### Job:
Leave the pictures out and quote every line from the start of the listing to the line with "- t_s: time", inclusive.

### Data for this exercise:
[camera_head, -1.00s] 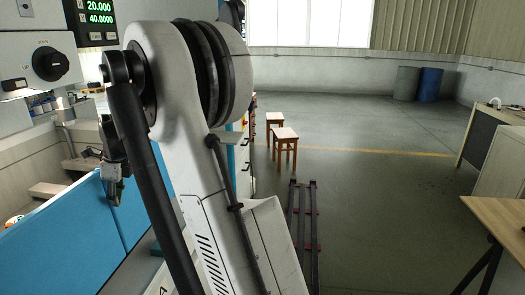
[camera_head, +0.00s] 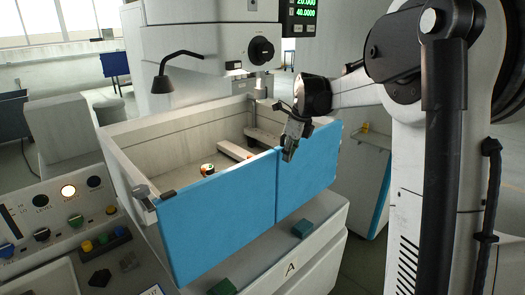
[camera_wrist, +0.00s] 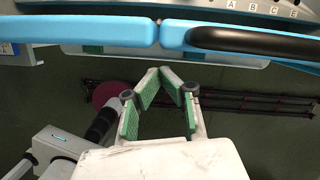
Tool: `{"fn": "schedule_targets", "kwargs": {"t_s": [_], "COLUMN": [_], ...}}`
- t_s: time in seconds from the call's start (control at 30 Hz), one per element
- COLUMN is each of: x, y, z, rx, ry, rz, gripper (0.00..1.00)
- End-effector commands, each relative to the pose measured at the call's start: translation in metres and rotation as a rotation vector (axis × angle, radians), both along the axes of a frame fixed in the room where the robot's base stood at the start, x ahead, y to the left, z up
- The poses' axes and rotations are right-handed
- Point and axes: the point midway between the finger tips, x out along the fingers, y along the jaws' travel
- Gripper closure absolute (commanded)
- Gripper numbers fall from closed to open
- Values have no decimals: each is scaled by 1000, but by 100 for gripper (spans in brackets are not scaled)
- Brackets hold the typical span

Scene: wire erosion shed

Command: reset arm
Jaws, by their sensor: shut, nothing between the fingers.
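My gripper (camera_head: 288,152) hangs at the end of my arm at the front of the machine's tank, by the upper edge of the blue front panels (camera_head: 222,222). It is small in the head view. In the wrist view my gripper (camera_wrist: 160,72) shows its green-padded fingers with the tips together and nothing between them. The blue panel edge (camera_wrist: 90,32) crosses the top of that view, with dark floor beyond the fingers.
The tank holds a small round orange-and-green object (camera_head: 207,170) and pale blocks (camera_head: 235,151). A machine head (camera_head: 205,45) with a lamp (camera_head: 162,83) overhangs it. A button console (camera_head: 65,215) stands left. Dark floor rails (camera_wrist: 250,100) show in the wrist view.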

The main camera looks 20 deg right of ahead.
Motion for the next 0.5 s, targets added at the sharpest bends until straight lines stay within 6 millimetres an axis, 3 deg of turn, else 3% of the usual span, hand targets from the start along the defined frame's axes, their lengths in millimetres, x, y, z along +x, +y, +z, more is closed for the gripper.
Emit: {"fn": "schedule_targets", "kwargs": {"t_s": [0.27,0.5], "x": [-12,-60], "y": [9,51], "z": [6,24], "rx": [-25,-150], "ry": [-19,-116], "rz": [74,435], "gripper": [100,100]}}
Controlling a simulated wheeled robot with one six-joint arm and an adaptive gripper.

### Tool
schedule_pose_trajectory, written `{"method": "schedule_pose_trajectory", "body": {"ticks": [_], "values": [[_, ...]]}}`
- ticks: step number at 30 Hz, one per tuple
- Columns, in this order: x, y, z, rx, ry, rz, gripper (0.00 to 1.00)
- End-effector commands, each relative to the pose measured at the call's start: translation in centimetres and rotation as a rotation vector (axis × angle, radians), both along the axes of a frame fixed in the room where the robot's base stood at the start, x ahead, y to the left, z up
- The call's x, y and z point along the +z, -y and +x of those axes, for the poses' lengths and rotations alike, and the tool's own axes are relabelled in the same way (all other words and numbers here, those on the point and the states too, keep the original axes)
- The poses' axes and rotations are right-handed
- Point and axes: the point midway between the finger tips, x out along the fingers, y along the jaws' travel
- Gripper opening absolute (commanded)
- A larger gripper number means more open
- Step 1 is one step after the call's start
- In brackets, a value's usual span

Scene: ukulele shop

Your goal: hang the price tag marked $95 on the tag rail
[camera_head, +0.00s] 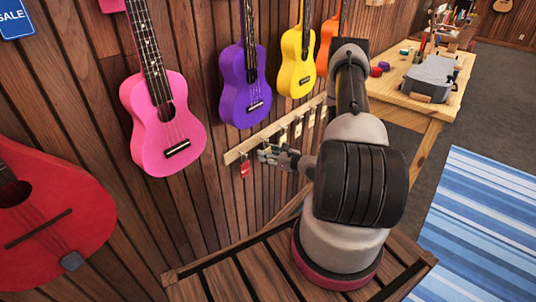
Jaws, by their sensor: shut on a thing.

### Complete output:
[camera_head, -1.00s] 
[camera_head, +0.00s] 
[camera_wrist, +0.00s] 
Tool: `{"fn": "schedule_targets", "kwargs": {"t_s": [_], "COLUMN": [_], ...}}`
- t_s: time in seconds from the call's start (control at 30 Hz), one per element

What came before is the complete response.